If you look at the report you also see two other risks that we see out there which is (i) the shadow banking, banking sector, and credit growth, and (ii) the local government financing developments, which have begun to be changed. I think we have seen in the last few months over the year an important change in the atmosphere. That's why we see the rates of growth of bank credit come down.
We have seen the investment rates in the local governments change somewhat. But they are still too high. Therefore, there is a continued need to work on that. The authorities are very clear on that.

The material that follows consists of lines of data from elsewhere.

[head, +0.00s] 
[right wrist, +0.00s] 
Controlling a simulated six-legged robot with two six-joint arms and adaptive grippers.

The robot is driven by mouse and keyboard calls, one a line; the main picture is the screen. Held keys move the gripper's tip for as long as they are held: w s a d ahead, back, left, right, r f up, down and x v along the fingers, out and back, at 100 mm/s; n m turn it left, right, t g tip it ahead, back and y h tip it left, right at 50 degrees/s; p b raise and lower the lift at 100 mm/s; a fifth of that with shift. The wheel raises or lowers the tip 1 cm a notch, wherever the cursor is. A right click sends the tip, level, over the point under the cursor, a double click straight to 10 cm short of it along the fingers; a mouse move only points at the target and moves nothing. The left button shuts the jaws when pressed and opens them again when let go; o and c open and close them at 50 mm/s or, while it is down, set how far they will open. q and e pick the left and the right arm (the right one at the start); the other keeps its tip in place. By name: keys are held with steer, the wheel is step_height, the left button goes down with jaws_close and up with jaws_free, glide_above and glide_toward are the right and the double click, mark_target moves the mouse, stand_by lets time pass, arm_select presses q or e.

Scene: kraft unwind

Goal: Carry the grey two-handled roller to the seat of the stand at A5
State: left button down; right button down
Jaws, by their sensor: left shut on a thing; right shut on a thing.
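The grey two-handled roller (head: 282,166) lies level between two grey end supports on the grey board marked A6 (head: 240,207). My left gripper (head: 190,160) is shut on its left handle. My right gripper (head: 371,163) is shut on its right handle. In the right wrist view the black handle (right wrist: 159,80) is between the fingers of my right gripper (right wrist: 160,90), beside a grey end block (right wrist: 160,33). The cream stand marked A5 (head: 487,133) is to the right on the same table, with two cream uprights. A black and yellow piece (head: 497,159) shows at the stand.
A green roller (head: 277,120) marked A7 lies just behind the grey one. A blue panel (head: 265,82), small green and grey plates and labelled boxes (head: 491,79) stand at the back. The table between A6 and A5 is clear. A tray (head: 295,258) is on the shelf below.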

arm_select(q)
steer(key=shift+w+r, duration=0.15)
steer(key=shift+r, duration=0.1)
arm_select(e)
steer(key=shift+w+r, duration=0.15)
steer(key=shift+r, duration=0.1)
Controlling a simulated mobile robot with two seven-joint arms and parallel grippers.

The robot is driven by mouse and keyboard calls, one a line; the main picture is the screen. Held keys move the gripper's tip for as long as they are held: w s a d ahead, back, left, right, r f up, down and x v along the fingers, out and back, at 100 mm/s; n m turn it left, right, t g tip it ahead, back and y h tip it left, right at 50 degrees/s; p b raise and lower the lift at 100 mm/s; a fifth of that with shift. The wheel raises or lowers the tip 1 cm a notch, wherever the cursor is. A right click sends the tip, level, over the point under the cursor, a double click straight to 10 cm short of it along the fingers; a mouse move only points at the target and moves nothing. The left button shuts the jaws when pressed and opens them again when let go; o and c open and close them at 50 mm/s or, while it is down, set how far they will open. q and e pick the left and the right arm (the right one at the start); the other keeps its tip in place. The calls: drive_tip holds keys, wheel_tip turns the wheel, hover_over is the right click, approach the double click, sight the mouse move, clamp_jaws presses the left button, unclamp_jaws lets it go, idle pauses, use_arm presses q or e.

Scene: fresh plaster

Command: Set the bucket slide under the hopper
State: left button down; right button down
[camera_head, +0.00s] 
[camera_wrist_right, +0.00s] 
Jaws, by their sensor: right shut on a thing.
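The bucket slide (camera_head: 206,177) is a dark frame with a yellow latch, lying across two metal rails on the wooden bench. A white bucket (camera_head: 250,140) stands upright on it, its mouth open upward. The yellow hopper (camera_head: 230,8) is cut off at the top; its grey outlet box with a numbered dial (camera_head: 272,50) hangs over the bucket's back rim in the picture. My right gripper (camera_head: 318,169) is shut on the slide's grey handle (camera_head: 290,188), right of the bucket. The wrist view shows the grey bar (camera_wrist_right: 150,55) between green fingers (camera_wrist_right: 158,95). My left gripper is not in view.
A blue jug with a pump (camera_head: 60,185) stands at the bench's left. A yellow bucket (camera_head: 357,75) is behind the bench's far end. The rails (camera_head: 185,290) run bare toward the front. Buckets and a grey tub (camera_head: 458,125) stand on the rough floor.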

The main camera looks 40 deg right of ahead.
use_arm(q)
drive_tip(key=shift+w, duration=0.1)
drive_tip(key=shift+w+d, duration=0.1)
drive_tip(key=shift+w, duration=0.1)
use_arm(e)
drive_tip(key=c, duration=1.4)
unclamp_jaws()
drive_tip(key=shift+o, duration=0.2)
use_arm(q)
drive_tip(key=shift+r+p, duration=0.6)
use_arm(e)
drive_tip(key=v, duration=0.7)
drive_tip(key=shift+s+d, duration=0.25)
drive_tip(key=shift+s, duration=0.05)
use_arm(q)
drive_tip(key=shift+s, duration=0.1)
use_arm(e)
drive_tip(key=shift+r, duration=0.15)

But again, this is not a near-term risk, maybe for the next six months, as you have said. This is much more a risk that if these things are not addressed in the medium-term they will come to create difficulties. But as I said, we are confident that the 3rd plenum blueprint and the government are working to address that.
MR. MA: Thank you very much. Let me remind you that today's conference call is embargoed until 9:00 p.m. Washington Time which is 9:00 a.m. Beijing Time. The Staff Report and other documents are placed under embargo also until 9:00 p.m. today Washington Time and then 9:00 a.m. Beijing Time. Thank you very much for joining the call.